Fluids and Analysis Seminar

Global regularity for the three-dimensional incompressible Navier--Stokes equations is an open problem in mathematical fluid dynamics. A natural approach to isolating the key mechanisms is to study dyadic shell models — infinite systems of ODEs that share the quadratic nonlinearity, energy conservation, and scaling of the full equations. Tao formalized this connection by showing that such models can be realized as averaged Navier--Stokes equations at the partial differential equations level; he then constructed a solution to an averaged Navier--Stokes partial differential equation that blows up in finite time, showing that these structural features alone do not preclude singularity formation.

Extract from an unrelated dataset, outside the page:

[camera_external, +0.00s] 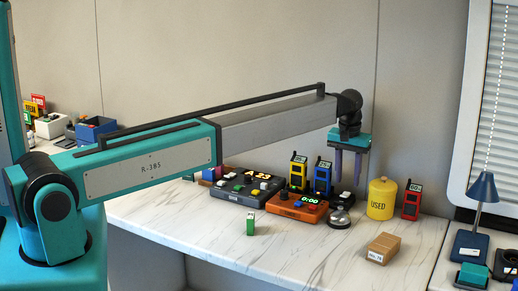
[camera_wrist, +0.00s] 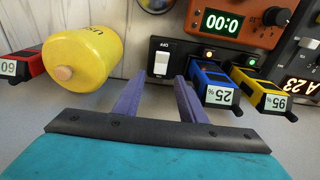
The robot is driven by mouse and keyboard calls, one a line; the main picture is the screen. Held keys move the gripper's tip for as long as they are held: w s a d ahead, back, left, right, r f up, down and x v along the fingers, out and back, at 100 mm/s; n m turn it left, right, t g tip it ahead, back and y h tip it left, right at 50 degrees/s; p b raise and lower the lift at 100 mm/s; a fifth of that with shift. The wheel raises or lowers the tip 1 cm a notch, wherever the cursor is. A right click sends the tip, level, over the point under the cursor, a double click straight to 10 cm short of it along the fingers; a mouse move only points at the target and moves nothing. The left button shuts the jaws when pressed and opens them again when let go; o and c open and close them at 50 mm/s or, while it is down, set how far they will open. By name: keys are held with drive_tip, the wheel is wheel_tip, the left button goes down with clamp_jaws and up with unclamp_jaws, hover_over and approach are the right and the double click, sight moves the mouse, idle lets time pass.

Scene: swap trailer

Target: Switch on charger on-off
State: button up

In the inviscid setting, among all dyadic models satisfying these structural conditions, two basic building blocks emerge: the Katz--Pavlović model, in which the nonlinearity forcefully pushes energy toward ever-finer scales, blows up in finite time for any nontrivial data; and the Obukhov model (originally proposed in the study of atmospheric turbulence), where the cascade mechanism is regulated, admits global smooth solutions. The passage to the viscous problem is nontrivial: viscosity breaks the exact energy conservation underlying the inviscid argument. Viscosity interacts non-trivially with the cascade to reinforce the underlying regularizing structure. We prove that the viscous Obukhov model is globally regular for all sufficiently smooth initial data.